Мини-антология русской поэзии за два столетия от маэстро слова, убежденного, что «человек искусства обязан давать кислород, даже если внутри него самого его уже нет», обещана екатеринбуржцам.
Анонсировать, что преподнесет именно в этот вечер непредсказуемый и парадоксальный Козаков — дело рискованное. Границы обозначены знаковыми именами — «От Пушкина до Бродского». Почему «от Пушкина» можно не объяснять, а Бродским, по мнению Михаила Михайловича, русская поэзия и закончилась: «Умер Бродский и ушел последний классик. Я не завидую нынешним поэтам: не понимаю, как можно писать после Бродского». Спорно, поскольку уже после Пушкина с поэзией можно было завязывать. К «золотому» Александру Сергеевичу в козаковском прочтении добавляются и поэты Серебряного века — его любимые Ахматова, Мандельштам, Гумилев. А иногда Козакову больше хочется читать Тютчева, чем, например, Цветаеву. Ни одна программа не похожа на другую. Он, как джазмен, вдохновенно импровизирует. Кстати, в некоторых городах Козаков представлял поэтические вечера с волнующим музыкальным обрамлением — саксофоном от Игоря Бутмана.
Но и в нашем случае вечер будет насыщенным. Хрестоматийные стихи Пушкина и Лермонтова в неподражаемой козаковской интерпретации перемежаются с не очень известными произведениями, объединенными общей темой, акцентированной в его специфической манере. Могут прозвучать даже монологи персонажей Козакова, если, конечно, у артиста, яркого и честолюбивого, появится желание мгновенного перевоплощения в Гамлета, Шейлока, Короля Лира. Список бесконечен. Но вернемся к центральному поэту для Козакова — Бродскому. Актер декламировал Бродского давно, «обожая его перепады — ритмические и стилистические», даже когда имя ленинградского автора было под запретом. При этом Козаков знал, что Бродский очень ревниво относится к чтению своих стихов: считал — только он сам может их читать, хотя делал это довольно монотонно, на четырех нотах. И между «Что этому Козакову от меня нужно?» и через годы дарственной надписью на книге стихов «Входящему в роль стройному Мише…» легло признание, что в арсенале чтеца «нот» все-таки больше.
Козаков родился в Ленинграде, как ему кажется, уже очень давно. Из детства живет в нем «подспудно, полузабыто, чувственно» кружок художественного слова, куда ходил вместе с Сергеем Юрским. «Питерская бледность» и сейчас выражается в бережном отношении к слову поэзии и своему слушателю, невзирая на то, есть у человека литературоведческая подготовка или нет.
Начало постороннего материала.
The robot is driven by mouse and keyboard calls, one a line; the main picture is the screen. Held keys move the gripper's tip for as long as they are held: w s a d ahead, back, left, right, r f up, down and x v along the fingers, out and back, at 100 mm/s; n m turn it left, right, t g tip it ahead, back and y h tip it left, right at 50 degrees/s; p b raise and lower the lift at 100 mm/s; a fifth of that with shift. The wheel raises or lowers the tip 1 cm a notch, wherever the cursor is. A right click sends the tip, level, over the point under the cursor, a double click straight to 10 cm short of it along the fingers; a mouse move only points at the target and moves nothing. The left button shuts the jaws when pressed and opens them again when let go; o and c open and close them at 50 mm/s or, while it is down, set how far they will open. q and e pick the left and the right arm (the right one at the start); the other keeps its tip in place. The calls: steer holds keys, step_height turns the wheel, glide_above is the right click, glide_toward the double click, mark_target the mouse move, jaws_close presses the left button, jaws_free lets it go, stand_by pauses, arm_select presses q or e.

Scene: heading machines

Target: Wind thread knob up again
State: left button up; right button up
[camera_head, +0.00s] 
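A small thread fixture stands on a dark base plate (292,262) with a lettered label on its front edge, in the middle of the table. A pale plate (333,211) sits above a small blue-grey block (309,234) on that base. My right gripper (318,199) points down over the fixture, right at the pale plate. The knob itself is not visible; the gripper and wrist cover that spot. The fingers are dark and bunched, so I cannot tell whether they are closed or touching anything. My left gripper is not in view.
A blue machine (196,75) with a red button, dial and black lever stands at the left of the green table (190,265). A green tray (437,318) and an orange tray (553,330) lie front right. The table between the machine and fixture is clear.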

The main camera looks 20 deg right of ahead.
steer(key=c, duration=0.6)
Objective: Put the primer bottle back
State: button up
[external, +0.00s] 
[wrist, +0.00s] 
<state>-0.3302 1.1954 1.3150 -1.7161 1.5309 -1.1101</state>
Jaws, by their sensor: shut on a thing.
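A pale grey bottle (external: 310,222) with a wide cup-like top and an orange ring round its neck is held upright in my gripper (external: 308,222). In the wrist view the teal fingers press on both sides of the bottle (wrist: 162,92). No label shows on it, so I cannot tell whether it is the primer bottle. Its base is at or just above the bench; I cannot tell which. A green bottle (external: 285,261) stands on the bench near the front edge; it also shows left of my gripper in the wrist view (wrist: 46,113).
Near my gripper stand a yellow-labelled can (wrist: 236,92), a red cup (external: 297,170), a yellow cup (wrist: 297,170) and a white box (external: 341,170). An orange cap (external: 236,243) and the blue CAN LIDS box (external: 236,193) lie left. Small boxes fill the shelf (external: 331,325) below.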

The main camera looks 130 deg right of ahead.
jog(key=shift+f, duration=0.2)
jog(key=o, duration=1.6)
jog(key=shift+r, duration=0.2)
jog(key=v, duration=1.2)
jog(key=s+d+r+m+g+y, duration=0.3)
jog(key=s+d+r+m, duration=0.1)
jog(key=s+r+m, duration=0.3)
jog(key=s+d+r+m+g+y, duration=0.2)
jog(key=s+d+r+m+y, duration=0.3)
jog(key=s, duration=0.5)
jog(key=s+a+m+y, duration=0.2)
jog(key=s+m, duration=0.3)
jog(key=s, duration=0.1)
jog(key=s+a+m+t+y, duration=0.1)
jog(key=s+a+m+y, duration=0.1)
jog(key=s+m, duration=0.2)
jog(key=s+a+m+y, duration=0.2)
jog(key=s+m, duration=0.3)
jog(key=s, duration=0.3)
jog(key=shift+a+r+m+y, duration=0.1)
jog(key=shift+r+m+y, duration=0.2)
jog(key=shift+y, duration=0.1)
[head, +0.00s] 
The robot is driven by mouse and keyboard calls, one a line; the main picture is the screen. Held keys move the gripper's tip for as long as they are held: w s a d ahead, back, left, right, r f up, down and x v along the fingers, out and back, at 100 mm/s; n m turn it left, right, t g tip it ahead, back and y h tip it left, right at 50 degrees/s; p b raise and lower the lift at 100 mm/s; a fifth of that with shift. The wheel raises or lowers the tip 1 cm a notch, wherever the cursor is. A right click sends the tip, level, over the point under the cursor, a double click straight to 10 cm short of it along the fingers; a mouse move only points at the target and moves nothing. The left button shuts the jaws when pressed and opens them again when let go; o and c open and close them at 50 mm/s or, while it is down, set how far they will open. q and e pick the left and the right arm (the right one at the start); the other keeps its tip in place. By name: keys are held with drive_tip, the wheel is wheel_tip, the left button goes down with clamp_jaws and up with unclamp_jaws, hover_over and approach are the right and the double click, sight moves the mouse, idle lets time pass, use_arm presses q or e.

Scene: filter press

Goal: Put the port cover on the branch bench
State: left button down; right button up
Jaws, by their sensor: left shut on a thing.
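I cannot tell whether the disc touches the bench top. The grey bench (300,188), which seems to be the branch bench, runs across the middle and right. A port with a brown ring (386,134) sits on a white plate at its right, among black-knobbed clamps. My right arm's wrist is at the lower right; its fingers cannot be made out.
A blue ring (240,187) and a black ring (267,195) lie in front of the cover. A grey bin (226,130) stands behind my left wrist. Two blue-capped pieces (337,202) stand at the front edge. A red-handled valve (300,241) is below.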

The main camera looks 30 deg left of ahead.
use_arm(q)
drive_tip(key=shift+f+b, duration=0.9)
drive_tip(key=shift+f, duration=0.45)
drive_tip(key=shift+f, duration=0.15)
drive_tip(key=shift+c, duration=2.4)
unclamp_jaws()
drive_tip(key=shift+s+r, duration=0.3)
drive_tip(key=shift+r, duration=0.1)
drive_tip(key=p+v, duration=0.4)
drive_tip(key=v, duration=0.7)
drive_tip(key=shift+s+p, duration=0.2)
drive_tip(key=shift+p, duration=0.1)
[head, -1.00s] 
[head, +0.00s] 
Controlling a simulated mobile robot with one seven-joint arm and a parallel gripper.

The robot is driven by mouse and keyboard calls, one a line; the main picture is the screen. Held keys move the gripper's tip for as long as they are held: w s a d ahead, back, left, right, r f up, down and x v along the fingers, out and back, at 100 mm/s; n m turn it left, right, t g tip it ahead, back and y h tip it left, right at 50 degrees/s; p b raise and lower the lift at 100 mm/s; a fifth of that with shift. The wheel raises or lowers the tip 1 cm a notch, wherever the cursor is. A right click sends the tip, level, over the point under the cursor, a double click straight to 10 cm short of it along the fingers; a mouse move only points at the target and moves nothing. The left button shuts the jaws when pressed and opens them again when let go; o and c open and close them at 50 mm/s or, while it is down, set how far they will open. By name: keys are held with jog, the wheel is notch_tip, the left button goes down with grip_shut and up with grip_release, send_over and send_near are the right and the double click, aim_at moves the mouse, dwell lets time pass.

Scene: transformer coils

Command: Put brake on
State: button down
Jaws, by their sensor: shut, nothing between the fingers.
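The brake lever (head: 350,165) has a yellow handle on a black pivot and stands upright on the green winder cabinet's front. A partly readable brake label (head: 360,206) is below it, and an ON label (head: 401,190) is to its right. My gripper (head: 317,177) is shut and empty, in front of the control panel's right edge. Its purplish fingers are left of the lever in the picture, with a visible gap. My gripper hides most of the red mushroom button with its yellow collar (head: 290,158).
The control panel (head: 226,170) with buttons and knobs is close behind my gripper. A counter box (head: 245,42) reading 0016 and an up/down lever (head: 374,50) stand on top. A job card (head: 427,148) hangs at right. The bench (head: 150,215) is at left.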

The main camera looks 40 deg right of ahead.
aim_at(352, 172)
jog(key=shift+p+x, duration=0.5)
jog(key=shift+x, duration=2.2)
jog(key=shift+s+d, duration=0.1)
Он не станет «унижать рабочих Бродским», но в зале нашей Филармонии, как и всегда, Козаков будет читать не только для публики, но во многом и для самого себя, вскрывая иногда подтекст, неведомый даже автору. Превращая изменения, происходящие в его собственной душе и отраженные в зале, в «окончательную гармонию». В идеале она подобна той, что возникает между прихожанами и священником, отслужившим мессу. Пафос не излишен. Особенно в стилистике Бродского, который как-то сказал, что поэт каждое стихотворение шепчет на ухо Богу. Все замерли в предвкушении козаковского: выразительного молчания, громкого шепота и благородного смеха.